Mr. Doley's response was firm and quick: "Lott has to go."
Senator Lott appeared on Black Entertainment Television tonight in yet another appeal for forgiveness. But his toughest critics may not be out in televisionland. Prominent black Democrats like the Rev. Jesse Jackson; Kweisi Mfume, president of the N.A.A.C.P.; and Representative Harold Ford Jr., a moderate from Tennessee, were among the first public figures to call for Mr. Lott's ouster from the party leadership.
Behind the scenes, however, a fury has been building among black Republicans who believe that Mr. Lott has significantly damaged their standing within the party and among their fellow African-Americans, many of whom already view them with suspicion. Within the Bush administration and around the country, many black Republicans are privately urging the party to dump Mr. Lott from the leadership for its own good.
"They've been fighting the good fight for the party, often enduring tremendous abuse that they are Uncle Toms or traitors," Robert A. George, a conservative black columnist, said of black Republicans. "Lott's statement seems to confirm what Democrats and many blacks have believed about Republicans all along."

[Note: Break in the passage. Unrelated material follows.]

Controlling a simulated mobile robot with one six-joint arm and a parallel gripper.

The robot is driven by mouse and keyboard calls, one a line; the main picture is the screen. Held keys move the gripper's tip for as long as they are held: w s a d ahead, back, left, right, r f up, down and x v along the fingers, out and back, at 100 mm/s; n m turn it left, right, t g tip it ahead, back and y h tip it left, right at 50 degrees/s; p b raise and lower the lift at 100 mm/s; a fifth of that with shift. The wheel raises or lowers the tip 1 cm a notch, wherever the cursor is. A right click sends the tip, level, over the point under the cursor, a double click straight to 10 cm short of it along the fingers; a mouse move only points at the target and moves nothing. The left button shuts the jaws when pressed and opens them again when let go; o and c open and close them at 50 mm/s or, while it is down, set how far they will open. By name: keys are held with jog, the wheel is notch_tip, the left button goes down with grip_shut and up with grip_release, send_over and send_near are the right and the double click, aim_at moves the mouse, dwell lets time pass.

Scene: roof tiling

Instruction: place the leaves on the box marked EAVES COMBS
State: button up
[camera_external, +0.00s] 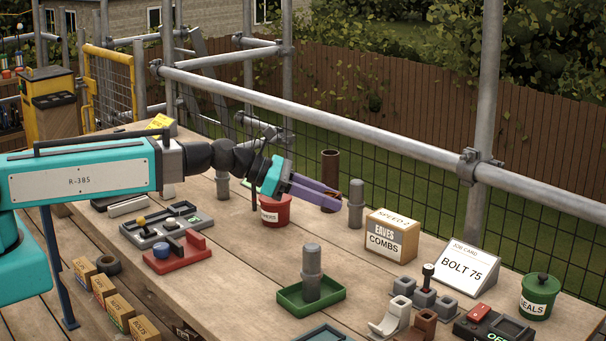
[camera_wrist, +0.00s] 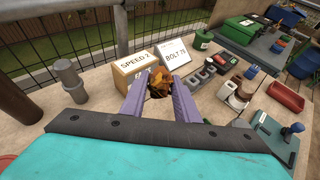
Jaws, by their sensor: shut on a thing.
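The box marked EAVES COMBS (camera_external: 391,241) stands on the wooden bench, with SPEED 2 on its top face; it also shows in the wrist view (camera_wrist: 130,68). My gripper (camera_external: 335,200) is up in the air to the left of the box in the external view. In the wrist view its purple fingers (camera_wrist: 158,84) are shut on a clump of brown, crumpled leaves (camera_wrist: 160,84). The leaves appear in front of the box's right part there. I cannot make the leaves out in the external view.
A job card BOLT 75 (camera_external: 466,268) stands right of the box. A grey post (camera_external: 356,205) and brown tube (camera_external: 330,168) stand left of it. A red pot (camera_external: 275,211) is below my wrist. A green tray (camera_external: 325,295) holds another post; a green SEALS pot (camera_external: 539,297) is far right.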

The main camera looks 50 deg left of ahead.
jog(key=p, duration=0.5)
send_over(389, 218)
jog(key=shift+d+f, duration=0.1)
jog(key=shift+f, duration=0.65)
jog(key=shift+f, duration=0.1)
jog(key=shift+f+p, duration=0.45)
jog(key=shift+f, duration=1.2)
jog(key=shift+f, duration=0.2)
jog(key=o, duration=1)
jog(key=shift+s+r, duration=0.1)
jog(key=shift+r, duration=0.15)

Mr. George's outspoken criticism of Mr. Lott over the past week led one of the publications he writes for, The New York Post, a conservative newspaper owned by Rupert Murdoch, to call for Mr. Lott to step aside. A few prominent black Republicans have offered support for Mr. Lott. Outgoing Representative J. C. Watts Jr. of Oklahoma, for many years the sole black Republican in Congress, defended him. So did Rod Paige, the secretary of education.

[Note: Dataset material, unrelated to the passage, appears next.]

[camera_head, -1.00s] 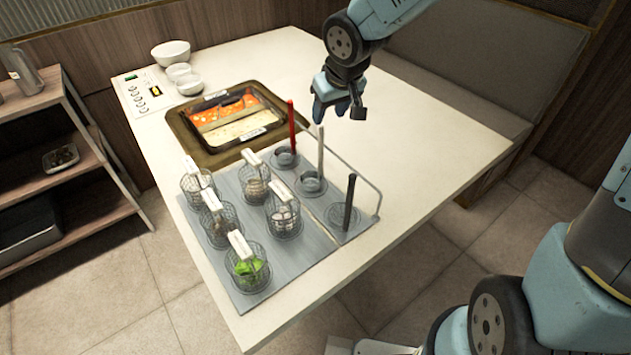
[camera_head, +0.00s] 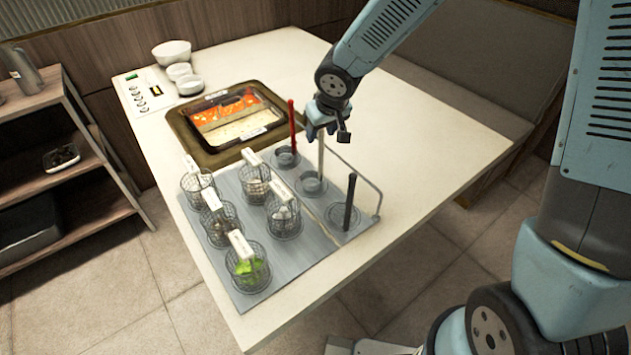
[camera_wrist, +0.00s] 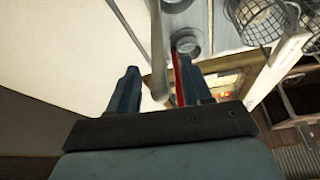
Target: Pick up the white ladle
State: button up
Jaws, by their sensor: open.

The early backing — and the fact that similar racially charged comments and actions in the past went largely unchallenged — may have given Mr. Lott a false sense of security, some black Republicans say.
Mr. Williams said that when he first called Mr. Lott's office after the remarks, a staff member dismissed his complaints.
"He said it was just Al Sharpton and Jesse Jackson blowing things out of proportion," Mr. Williams said of the staff member. "I told him, `Forget about Jesse Jackson, this is about us,' but I could tell they weren't hearing me."
Mr. Williams and other critics say that whatever sparse backing Mr. Lott may have gotten from black Republicans has been significantly reduced by criticism of him by the White House. The president's criticism of Mr. Lott last Thursday, some of Mr. Lott's opponents said, has some early supporters now scrambling to get on the right side of the controversy.
Inside the Beltway and nationwide, many black Republicans said that they had been engaged in a flurry of phone calls to one another and to party leaders in Washington. The message was this: They expect Mr. Lott to be dealt with.
"I've done the heavy work of the party as a grass-roots organizer, as a mayor, as a statewide representative, and this is flat-out counterproductive to years of outreach," said J. Kenneth Blackwell, the Ohio secretary of state and a longtime Republican, who worked for Jack F. Kemp and who served as representative to the United Nations Human Rights Commission in the early 1990's. "As a person who has been on the front lines trying to broaden the party for the past 20 years and as one who has been constantly called upon by Republican leaders to lend them credibility, I certainly hope they will do the right thing."
Besides being a slap in the face to the black party faithful, allowing Mr. Lott to be Senate majority leader would taint every policy initiative that Republicans try to advance between now and the 2004 elections, the senator's critics say.
"The manner in which Republicans address this will further reveal and define the character of the party," said Mr. Kirsanow, who urged his Republican colleagues on the civil rights commission to issue a statement condemning Mr. Lott's remarks.
Mr. Doley, 55, a lifelong Republican from New Orleans, who has held a seat on the New York Stock Exchange for 29 years, said, "He'll become the poster boy for racism in the Republican Party."
That is what many black Democrats are hoping for.
Individual members of the Congressional Black Caucus denounced Mr. Lott when the controversy erupted, but the 39 members of the group stopped short of a direct call for him to step down.
The caucus, like many other Democrats, did not want to risk jumping in too boisterously and then being criticized by voters for political gamesmanship.
While Republicans within the administration, the Senate and nationwide continue to try to distance themselves from Mr. Lott, black Democrats say they will work harder than ever this week to bind all Republicans together.
Sensing an advantage, members of the Congressional Black Caucus plan to press several hot issues on a Republican Party that is suddenly on the defensive on racial subjects. They intend to push Mr. Lott on his stated intent to support the nomination of Judge Charles W. Pickering Sr., a conservative, to an appellate court. They also intend to point out that the day after Mr. Lott's comments, new unemployment figures were released showing an 11 percent jobless rate among blacks, the highest in nine years. And they will note that President Bush's religion-based initiative allows churches to discriminate in hiring.
"I'm more interested in what people are doing now than what people said in the past," said Representative Robert C. Scott, Democrat of Virginia. "Rather than playing `gotcha,' it's time to take a real look at the policies that Trent Lott and this administration support."
Some black Democrats have even offered Mr. Lott redemption. Immediately after the senator's half-hour appearance on Black Entertainment Television, Representative John Lewis, Democrat of Georgia, issued a statement saying that he accepted Mr. Lott's apology.
"The ability to forgive, to heal and come together for the common good is very much consistent with the philosophy of nonviolence of the civil rights movement," the statement said. "We have to believe that every individual has the ability, capacity and desire to change and grow."